**Work to do**
Copy each line where the word "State" occurs.

**Input rows**
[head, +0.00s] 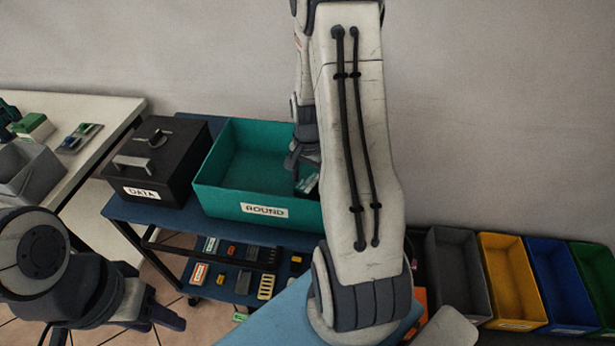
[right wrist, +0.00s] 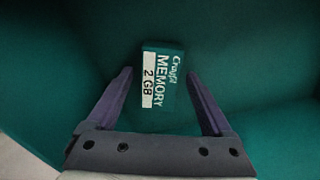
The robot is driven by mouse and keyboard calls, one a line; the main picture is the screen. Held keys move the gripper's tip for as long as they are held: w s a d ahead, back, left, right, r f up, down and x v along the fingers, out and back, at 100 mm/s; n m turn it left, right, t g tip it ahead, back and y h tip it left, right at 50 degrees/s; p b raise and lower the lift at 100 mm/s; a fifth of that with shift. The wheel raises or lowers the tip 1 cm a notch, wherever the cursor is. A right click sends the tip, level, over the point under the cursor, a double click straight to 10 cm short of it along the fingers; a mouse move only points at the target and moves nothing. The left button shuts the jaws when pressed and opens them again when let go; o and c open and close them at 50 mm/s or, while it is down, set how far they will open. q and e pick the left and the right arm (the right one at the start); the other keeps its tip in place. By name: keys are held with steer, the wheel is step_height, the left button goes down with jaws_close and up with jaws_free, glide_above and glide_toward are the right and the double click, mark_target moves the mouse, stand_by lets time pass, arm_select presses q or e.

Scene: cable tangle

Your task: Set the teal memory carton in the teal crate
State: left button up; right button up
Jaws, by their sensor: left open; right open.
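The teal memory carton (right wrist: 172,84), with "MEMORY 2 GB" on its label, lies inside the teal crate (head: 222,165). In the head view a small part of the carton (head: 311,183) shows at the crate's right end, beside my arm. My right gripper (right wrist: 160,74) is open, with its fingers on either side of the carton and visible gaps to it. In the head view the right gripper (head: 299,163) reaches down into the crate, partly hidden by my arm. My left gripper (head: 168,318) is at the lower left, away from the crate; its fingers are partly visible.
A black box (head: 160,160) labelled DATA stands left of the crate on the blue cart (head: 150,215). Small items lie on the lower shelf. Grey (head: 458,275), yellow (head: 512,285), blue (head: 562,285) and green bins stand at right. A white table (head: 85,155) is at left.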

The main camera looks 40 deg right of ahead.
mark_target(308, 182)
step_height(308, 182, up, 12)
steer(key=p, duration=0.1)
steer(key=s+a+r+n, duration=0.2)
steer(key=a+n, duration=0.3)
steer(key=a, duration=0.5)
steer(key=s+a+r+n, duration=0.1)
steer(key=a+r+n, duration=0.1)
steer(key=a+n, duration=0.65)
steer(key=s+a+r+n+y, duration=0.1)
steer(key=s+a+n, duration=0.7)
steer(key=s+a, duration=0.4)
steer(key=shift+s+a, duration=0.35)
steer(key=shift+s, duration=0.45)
==
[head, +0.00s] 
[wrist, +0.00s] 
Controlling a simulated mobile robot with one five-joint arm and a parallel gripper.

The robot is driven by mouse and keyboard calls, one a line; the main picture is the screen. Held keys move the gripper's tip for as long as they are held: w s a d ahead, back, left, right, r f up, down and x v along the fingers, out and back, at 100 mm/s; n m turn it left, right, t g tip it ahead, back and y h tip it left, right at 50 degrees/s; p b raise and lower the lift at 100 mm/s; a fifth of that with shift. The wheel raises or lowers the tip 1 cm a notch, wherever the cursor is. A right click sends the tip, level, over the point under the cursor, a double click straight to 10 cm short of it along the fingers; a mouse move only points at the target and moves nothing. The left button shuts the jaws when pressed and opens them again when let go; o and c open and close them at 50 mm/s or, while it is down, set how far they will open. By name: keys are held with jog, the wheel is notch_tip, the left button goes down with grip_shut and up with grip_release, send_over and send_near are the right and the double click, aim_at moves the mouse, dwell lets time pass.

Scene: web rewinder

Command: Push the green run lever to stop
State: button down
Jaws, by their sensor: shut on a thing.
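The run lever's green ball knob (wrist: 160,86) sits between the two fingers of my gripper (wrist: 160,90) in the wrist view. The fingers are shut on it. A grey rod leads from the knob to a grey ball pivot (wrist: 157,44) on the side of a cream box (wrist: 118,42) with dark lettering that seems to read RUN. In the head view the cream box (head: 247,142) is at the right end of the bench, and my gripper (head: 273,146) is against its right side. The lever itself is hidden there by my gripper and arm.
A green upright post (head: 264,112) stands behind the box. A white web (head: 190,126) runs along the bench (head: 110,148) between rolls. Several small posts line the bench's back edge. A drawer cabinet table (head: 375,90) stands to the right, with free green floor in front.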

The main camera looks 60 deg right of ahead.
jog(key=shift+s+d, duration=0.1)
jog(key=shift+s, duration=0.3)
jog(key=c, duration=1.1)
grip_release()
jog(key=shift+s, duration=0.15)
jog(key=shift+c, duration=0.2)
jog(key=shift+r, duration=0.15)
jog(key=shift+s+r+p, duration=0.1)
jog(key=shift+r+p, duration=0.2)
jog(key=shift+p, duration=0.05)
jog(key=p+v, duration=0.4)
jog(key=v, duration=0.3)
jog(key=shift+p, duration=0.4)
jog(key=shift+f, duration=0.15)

**The answer**
State: left button up; right button up
State: button down

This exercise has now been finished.